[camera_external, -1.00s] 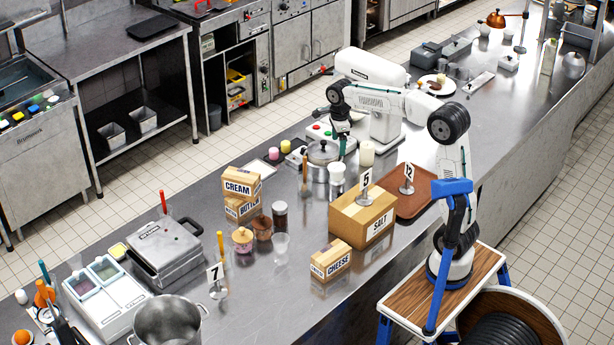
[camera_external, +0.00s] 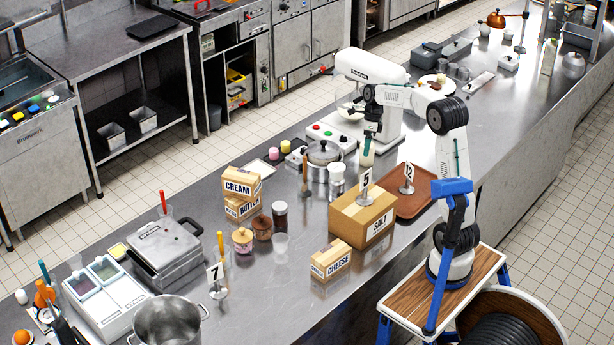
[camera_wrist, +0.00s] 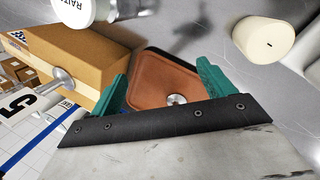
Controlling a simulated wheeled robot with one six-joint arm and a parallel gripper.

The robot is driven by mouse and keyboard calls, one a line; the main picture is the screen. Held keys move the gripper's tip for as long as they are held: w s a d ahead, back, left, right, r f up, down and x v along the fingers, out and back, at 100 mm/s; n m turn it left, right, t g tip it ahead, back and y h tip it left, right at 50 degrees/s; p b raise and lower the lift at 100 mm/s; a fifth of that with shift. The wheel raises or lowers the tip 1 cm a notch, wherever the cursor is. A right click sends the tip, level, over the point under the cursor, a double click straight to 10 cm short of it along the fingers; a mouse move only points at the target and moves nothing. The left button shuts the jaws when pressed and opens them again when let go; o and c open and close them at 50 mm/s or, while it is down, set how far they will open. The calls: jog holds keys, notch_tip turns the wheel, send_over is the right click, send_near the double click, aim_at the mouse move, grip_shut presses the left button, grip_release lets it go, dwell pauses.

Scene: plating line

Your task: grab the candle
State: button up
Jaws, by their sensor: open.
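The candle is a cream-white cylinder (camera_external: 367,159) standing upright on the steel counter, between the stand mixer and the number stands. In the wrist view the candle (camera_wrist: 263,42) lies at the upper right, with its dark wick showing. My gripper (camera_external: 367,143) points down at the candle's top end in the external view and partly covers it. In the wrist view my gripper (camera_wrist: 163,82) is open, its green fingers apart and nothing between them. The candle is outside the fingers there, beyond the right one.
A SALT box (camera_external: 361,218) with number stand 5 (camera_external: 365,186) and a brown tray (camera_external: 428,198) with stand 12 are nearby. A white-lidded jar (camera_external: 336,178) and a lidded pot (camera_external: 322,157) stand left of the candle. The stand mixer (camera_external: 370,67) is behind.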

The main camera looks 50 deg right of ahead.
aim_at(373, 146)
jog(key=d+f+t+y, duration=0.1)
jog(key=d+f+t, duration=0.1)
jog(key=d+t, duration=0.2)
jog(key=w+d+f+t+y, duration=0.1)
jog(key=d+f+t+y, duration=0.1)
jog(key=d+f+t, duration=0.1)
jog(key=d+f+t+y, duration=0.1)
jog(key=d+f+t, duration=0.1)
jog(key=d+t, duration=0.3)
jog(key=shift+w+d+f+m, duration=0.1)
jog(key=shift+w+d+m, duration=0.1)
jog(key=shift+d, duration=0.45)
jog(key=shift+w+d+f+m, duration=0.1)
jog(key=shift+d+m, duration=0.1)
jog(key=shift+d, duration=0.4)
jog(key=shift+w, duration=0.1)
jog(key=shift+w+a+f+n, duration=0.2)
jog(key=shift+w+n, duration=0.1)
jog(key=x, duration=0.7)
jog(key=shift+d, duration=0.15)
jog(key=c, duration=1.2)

▬▬▬

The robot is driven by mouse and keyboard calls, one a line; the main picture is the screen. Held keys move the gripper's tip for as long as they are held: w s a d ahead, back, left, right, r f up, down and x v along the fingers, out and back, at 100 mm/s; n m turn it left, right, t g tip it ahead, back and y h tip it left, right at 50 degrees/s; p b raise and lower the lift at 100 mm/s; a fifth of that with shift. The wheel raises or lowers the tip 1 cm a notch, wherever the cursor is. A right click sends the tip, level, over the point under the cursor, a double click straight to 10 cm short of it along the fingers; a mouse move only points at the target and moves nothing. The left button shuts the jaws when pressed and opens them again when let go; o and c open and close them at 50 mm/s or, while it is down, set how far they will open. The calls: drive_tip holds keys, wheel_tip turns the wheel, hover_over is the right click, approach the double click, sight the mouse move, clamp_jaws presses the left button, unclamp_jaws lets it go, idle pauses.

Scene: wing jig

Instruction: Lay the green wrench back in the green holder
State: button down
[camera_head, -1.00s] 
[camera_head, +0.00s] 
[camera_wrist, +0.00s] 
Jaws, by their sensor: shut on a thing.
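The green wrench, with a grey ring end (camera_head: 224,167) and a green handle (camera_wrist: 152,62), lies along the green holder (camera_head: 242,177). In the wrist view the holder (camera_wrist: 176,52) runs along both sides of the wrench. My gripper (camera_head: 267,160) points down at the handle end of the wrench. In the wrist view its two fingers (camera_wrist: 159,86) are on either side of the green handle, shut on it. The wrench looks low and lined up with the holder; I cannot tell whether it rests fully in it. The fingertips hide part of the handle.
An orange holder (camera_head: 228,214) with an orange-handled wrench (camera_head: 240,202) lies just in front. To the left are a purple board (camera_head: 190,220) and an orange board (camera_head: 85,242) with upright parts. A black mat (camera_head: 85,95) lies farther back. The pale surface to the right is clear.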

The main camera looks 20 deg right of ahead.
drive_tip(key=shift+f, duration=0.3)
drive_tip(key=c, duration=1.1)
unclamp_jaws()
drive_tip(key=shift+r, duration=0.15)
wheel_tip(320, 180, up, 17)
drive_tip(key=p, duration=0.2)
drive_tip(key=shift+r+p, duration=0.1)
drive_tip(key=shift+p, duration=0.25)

▬▬▬

Among the entries above, locate the line with "[camera_external, -1.00s]" and the line with "Controlling a simulated". Give those two lines and all lines between them again, exactly, leaving out the pictures.

**EXERCISE SOLUTION**:
[camera_external, -1.00s] 
[camera_external, +0.00s] 
[camera_wrist, +0.00s] 
Controlling a simulated wheeled robot with one six-joint arm and a parallel gripper.

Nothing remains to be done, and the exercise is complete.